* Collected material:
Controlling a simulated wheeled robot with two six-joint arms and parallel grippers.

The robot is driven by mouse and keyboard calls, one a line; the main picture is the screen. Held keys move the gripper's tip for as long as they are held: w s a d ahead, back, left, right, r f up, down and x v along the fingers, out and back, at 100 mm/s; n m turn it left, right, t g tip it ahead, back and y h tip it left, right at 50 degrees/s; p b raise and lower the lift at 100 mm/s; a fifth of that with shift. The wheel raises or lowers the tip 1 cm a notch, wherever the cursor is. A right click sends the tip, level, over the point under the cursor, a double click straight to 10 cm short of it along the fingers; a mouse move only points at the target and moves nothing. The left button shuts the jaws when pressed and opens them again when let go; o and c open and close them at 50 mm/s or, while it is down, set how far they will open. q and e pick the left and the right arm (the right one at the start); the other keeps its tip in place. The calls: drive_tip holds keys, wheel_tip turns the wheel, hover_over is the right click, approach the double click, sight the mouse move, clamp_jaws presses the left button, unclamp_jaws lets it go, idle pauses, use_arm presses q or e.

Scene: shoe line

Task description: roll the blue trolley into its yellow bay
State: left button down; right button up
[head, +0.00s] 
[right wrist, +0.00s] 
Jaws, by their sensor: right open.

* Given problem:
Extract all of the data above without altering anything.

* Expected answer:
Controlling a simulated wheeled robot with two six-joint arms and parallel grippers.

The robot is driven by mouse and keyboard calls, one a line; the main picture is the screen. Held keys move the gripper's tip for as long as they are held: w s a d ahead, back, left, right, r f up, down and x v along the fingers, out and back, at 100 mm/s; n m turn it left, right, t g tip it ahead, back and y h tip it left, right at 50 degrees/s; p b raise and lower the lift at 100 mm/s; a fifth of that with shift. The wheel raises or lowers the tip 1 cm a notch, wherever the cursor is. A right click sends the tip, level, over the point under the cursor, a double click straight to 10 cm short of it along the fingers; a mouse move only points at the target and moves nothing. The left button shuts the jaws when pressed and opens them again when let go; o and c open and close them at 50 mm/s or, while it is down, set how far they will open. q and e pick the left and the right arm (the right one at the start); the other keeps its tip in place. The calls: drive_tip holds keys, wheel_tip turns the wheel, hover_over is the right click, approach the double click, sight the mouse move, clamp_jaws presses the left button, unclamp_jaws lets it go, idle pauses, use_arm presses q or e.

Scene: shoe line

Task description: roll the blue trolley into its yellow bay
State: left button down; right button up
[head, +0.00s] 
[right wrist, +0.00s] 
Jaws, by their sensor: right open.

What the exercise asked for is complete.